We never got to the Advent wreath and we never said our Advent prayers but the kids were so happy to be with their Grandparents that I don't think they noticed.


Tuesday, 15 December 2015

Third Sunday of Advent (in which I seem to suck at all the things)

By the  end of the Third Sunday of Advent we were totally failing at Mass-going this season. It is not quite as bad as last winter, I think, but between the downpours (and no car!), the growth-spurt tantrums (I'm guessing it's a thing?), and the never-ending lack of sleep it seems that we're meeting an epic fail despite the number of Mass times available to us in this metropolis. So that's a disappointment but it's also life with two toddlers.
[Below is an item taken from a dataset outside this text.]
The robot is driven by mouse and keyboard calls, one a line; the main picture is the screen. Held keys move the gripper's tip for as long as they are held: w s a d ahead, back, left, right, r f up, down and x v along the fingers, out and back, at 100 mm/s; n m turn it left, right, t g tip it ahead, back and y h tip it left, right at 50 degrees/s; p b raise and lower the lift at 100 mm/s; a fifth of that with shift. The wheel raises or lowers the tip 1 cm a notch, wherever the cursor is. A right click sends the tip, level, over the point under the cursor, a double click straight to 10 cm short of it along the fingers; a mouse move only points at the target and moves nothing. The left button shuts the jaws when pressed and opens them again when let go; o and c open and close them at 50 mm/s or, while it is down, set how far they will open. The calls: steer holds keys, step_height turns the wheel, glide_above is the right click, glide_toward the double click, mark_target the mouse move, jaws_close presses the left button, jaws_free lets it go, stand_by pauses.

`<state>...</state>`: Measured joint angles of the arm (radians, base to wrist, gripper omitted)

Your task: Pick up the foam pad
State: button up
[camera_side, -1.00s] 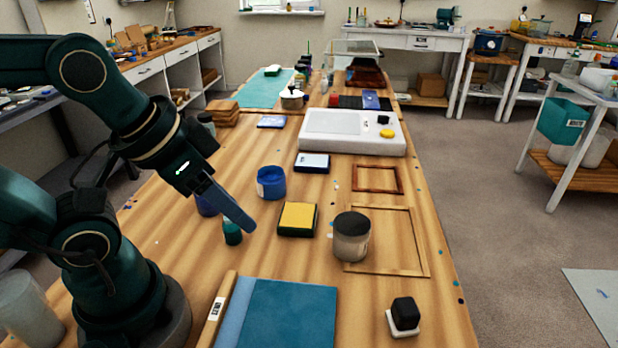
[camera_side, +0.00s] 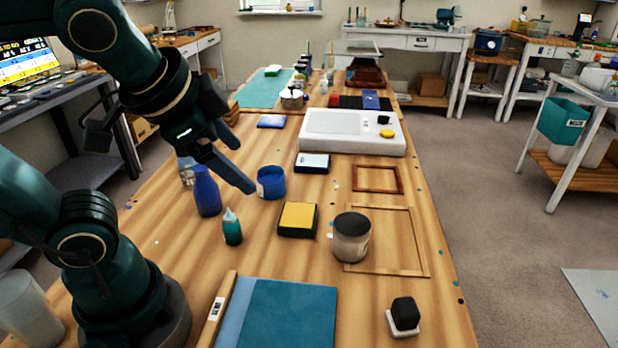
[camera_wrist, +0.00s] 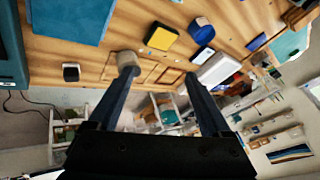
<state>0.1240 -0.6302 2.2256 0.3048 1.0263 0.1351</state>
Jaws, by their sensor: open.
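A square pad with a yellow top and dark green-black sides (camera_side: 297,219) lies flat on the wooden bench; it looks like the foam pad. It also shows in the wrist view (camera_wrist: 161,37), above the gap between the fingers. My gripper (camera_side: 243,168) is open and empty, held above the bench to the upper left of the pad. Its two fingers are spread apart in the wrist view (camera_wrist: 160,72). Nothing touches the pad, and its top is fully visible.
Close to the pad are a blue jar (camera_side: 271,184), a teal dropper bottle (camera_side: 233,229), a grey dark-lidded jar (camera_side: 352,241) and a wooden frame (camera_side: 419,241). A tall blue bottle (camera_side: 206,192) stands left. A teal mat (camera_side: 290,312) and black block (camera_side: 405,313) lie nearer.

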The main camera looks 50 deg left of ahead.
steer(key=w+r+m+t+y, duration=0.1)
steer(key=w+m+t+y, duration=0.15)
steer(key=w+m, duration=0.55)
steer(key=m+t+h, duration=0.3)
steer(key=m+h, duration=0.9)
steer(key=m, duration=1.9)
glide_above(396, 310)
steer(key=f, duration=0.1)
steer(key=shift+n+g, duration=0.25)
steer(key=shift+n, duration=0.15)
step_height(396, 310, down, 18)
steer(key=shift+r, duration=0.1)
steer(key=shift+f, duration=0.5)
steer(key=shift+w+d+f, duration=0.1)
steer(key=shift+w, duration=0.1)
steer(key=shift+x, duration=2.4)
As for the novena, totally sucking at that also. But in good news, I've managed to get the Advent candles lit on Sunday each week so that's quite an improvement over previous years. Small steps, my friends, small steps.

All that said, last Tuesday (December 8th) was the Solemnity of the Immaculate Conception (Holy Mary, conceived without sin, pray for us who have recourse to Thee). In most places it's a Holy Day of Obligation for Catholics, meaning that they're supposed to treat it as importantly as a Sunday and get to Mass. In Canada things are very lax so there's no obligation. But I try not to let that stop me, especially now that I've discovered a 7:15 Mass at the Cathedral downtown. I can get there and back to my work shuttle on one bus ticket and it doesn't even make me late for work. So off I went to enjoy a peaceful and quiet Mass. Of course nothing seems to come easy lately so my fancy new umbrella with its auto-open-auto-close feature broke and wouldn't close, no matter how much button pushing, force, or cursing was directed to it. And it was downpouring. To say I was in a bit of a fluster would be putting it mildly. But it didn't matter, because there was something soul-deeply-calming about being in a candle-dim church, listening to the sounds of the rain and the voices praying, feeling like I was being held close in Mary's heart. It's totally worth the 6am wakeup time to go.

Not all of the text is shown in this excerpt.